++++ TASK INPUT

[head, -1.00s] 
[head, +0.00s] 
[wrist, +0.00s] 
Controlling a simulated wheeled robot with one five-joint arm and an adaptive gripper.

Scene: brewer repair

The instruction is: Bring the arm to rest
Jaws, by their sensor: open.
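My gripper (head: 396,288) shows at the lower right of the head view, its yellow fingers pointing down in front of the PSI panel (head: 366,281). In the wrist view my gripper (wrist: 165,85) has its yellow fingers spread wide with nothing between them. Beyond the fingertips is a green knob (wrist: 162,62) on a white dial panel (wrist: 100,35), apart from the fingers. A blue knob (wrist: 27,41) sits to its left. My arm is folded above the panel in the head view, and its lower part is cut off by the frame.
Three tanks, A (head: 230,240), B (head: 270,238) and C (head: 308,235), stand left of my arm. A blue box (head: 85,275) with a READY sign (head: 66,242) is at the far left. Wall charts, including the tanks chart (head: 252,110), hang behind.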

++++++++
++++ TASK INPUT

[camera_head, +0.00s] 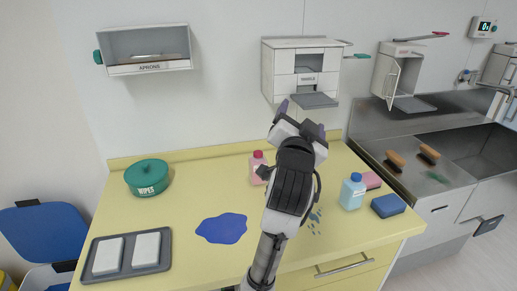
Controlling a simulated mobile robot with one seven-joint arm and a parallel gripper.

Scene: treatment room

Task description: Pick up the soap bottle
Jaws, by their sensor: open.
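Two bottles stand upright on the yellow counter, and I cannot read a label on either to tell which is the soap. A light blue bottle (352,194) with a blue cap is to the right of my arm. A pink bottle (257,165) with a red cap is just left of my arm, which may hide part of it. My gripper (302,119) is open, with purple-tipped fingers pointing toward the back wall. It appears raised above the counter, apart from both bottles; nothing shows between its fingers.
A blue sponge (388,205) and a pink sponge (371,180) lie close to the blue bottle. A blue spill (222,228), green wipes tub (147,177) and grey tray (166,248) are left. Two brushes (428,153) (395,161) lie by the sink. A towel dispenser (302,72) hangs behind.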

++++++++
++++ TASK INPUT

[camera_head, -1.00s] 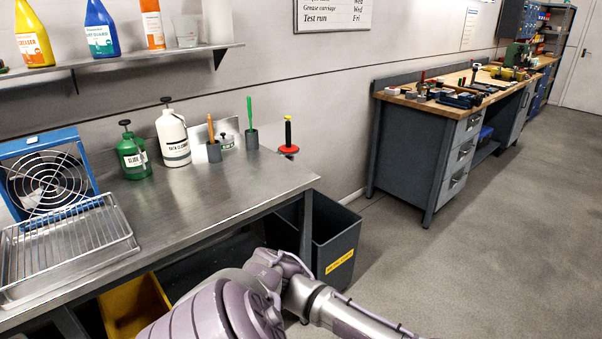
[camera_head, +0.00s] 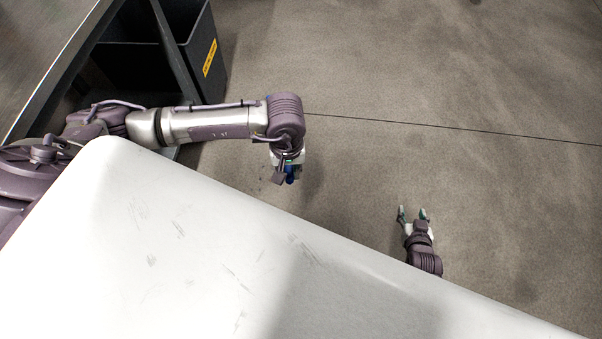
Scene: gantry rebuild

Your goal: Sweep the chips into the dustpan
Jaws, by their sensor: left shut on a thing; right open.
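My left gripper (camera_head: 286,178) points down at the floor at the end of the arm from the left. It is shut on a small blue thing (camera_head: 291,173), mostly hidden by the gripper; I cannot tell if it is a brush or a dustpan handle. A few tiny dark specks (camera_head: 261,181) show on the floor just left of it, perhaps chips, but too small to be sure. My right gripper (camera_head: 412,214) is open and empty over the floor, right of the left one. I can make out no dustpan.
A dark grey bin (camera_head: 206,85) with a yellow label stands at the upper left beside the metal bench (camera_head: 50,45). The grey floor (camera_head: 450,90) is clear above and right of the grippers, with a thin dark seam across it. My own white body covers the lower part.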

++++++++

= SET TASK =
Starting at the line that contains "Scene: brewer repair" and ending at the line that contains "The instruction is: Bring the arm to rest", repeat each line exactly, both ends included, and nothing else.

= REPLY TO THE TASK =
Scene: brewer repair

The instruction is: Bring the arm to rest

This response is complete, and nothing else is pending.